Wednesday, April 20, 2005

fas·cism (fash iz m) n.


fas·cism (fash iz m) n.

often Fascism

A system of government marked by centralization of authority under a dictator, stringent socioeconomic controls, suppression of the opposition through terror and censorship, and typically a policy of belligerent nationalism and racism.

A political philosophy or movement based on or advocating such a system of government.

Oppressive, dictatorial control

[Italian fascismo, from fascio, group, from Late Latin fascium, from Latin fascis, bundle.]
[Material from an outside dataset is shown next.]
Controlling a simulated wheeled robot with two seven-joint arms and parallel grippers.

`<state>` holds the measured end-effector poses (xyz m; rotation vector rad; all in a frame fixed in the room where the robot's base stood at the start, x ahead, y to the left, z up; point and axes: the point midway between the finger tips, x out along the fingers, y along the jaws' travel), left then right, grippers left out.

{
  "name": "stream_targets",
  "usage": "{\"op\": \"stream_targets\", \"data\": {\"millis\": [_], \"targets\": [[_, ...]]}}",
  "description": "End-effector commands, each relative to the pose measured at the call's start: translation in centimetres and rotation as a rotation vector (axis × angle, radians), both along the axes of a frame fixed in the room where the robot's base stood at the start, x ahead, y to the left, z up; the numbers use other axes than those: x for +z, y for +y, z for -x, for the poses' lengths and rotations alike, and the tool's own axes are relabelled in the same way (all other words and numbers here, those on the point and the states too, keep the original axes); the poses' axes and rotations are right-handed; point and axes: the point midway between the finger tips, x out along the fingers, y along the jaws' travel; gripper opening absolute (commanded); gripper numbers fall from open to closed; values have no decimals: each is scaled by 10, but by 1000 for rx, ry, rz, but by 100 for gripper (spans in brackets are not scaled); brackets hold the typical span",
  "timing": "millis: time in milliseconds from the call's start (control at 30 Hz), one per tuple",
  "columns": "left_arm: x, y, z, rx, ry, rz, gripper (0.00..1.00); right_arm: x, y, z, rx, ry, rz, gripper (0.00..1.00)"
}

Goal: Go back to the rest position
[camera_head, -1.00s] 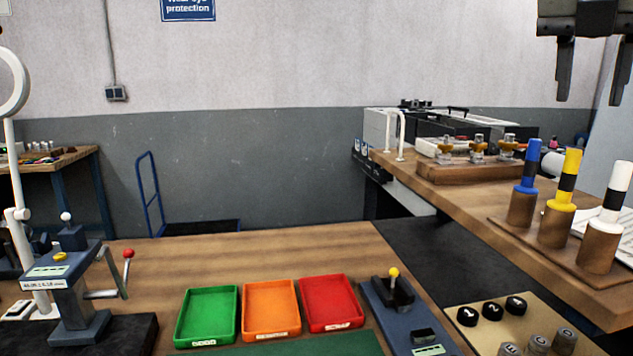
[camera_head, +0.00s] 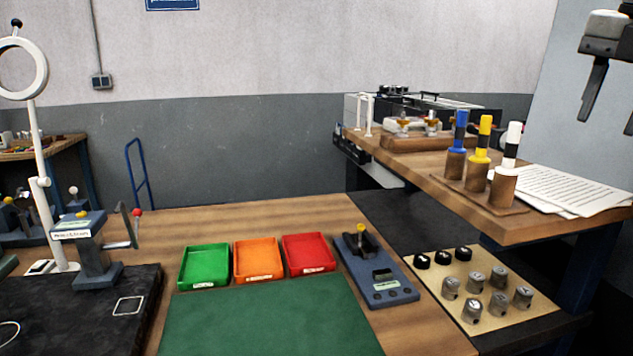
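My right gripper (camera_head: 611,108) hangs at the upper right edge of the head view, in front of the pale wall panel. Its dark fingers are apart and nothing shows between them; part of it is cut off by the frame. It is above and to the right of the papers (camera_head: 565,188) on the right bench, touching nothing. My left gripper is not in view.
The front bench holds green (camera_head: 204,281), orange (camera_head: 258,275) and red (camera_head: 308,270) trays, a blue-grey gauge (camera_head: 385,284), a green mat (camera_head: 270,318) and a lever device (camera_head: 97,250). Plug gauges (camera_head: 479,158) stand upright on the right bench (camera_head: 440,178). A beige board (camera_head: 485,285) holds several metal parts.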

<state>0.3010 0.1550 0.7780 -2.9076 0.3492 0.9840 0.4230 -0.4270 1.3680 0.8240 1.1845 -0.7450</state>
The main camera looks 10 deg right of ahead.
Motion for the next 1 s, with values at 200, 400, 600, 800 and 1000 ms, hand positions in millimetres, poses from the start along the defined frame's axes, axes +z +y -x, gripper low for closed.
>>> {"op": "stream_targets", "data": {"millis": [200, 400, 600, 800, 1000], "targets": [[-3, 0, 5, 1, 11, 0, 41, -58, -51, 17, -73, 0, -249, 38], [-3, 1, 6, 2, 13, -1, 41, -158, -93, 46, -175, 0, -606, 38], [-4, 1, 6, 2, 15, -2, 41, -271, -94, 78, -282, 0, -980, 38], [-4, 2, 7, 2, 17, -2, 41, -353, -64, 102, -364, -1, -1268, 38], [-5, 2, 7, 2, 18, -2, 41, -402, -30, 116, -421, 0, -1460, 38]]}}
Word History: It is fitting that the name of an authoritarian political movement like Fascism, founded in 1919 by Benito Mussolini, should come from the name of a symbol of authority. The Italian name of the movement, fascismo, is derived from fascio, "bundle, (political) group," but also refers to the movement's emblem, the fasces, a bundle of rods bound around a projecting axe-head that was carried before an ancient Roman magistrate by an attendant as a symbol of authority and power. The name of Mussolini's group of revolutionaries was soon used for similar nationalistic movements in other countries that sought to gain power through violence and ruthlessness, such as National Socialism.

Really, nobody does fascism better than the Italians. I do not mean that as an insult, just as an observation. Hell, they invented the word!
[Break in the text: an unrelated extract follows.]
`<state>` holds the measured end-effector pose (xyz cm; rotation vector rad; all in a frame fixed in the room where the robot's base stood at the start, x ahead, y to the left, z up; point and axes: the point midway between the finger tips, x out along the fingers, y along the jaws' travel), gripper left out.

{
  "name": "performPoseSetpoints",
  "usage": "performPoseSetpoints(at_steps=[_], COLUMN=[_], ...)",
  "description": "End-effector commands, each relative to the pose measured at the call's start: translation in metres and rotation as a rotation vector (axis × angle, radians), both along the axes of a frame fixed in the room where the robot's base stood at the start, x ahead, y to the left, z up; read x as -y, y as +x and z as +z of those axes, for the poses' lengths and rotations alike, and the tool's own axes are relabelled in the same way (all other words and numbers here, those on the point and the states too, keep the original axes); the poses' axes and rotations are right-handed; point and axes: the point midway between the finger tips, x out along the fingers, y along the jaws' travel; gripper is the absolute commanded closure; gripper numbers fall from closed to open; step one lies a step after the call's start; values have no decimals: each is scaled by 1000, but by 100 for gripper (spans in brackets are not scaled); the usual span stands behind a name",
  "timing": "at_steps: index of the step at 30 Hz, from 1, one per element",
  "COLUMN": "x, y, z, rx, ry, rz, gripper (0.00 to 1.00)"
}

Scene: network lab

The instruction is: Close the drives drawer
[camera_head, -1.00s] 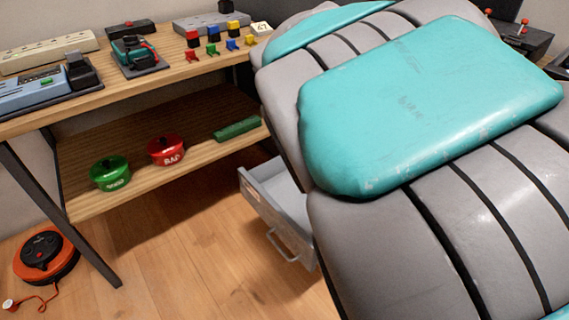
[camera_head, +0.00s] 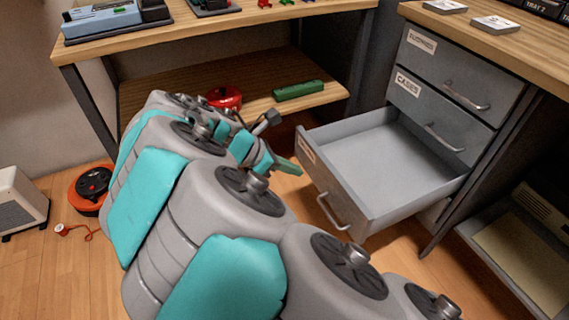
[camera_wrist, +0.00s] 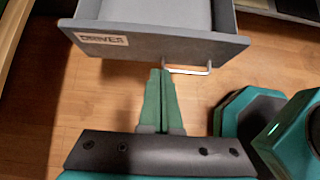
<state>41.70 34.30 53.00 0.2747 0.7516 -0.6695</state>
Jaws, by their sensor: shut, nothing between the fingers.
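The drives drawer (camera_head: 322,182) is the lowest drawer of the grey cabinet at the right in the head view. It is pulled far out and looks empty. Its bar handle (camera_head: 333,212) is on the front panel. In the wrist view the labelled drawer front (camera_wrist: 150,46) and handle (camera_wrist: 190,70) lie ahead. My gripper (camera_head: 294,168) is shut and empty, close in front of the drawer front. In the wrist view its green fingertips (camera_wrist: 161,72) are beside the handle's left end. I cannot tell whether they touch the drawer.
Two upper drawers (camera_head: 445,95) are shut. A wooden workbench with a lower shelf (camera_head: 180,78) stands behind my arm, holding a red pot (camera_head: 225,97) and a green block (camera_head: 298,91). An orange cable reel (camera_head: 92,188) and a white heater (camera_head: 20,203) are on the floor at left.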

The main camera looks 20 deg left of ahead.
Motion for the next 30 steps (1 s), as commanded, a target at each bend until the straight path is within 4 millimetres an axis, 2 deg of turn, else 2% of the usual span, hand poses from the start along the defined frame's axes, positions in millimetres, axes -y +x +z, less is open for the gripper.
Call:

Fascism fell out of favor in Western Civilization when Adolph Hitler brought it to its ultimate degeneration. In fact, I think today's definitions of fascism are rooted more in Hitler's atrocities than Mussolini's dictatorship. No other nation in the Western world perpetrated as criminal a form of fascism as Hitler's Germany. Well, one might argue that Stalin surpassed Hitler, but then one would have to toss-in a discussion of Soviet-style communism. We'll save that for a different post!

As I will save the Asian fascists for another discussion. (Pol Pot comes to mind. Yikes!) I want to stick to Westerners today!

Nazi Germany was really the ultimate fascist state, but hardly the most successful. We are lucky that there are not a lot of fascist states left in the world.

America, France, and England should be proud of their efforts and millions spent spreading democracy after World War II.

America doesn't really do it anymore, but we really played a huge role in saving the world fifty years ago. Now we are really only interested in profiteering, which when not coupled with benevolence is vulgar. But, as the Italians have done fascism, Americans have done vulgarity.

I was moved to investigate definitions of the word fascism when Pope Benedict XVI was introduced to the world. The Vatican is one of the few fascist states remaining in the world. Some might argue that The Vatican's form of government is benevolent in the way I think most Italians in the early-20th century envisioned fascism; and I might agree to some degree.

Still, I think that absolute power corrupts absolutely and The Vatican, with its illusions of papal infallibility, represents absolute power more than any other sovereign nation. It is, by definition, a fascist state.

Can a sovereign nation based on a fascist system ever do good in the world?

Is it ironic that the new leader of one of the last remaining fascist states is German?

God bless Pope Benedict XVI.

I pray that he will meditate more on the teachings of Jesus, and less on the teachings of bankers from Chicago and politicians from Boston.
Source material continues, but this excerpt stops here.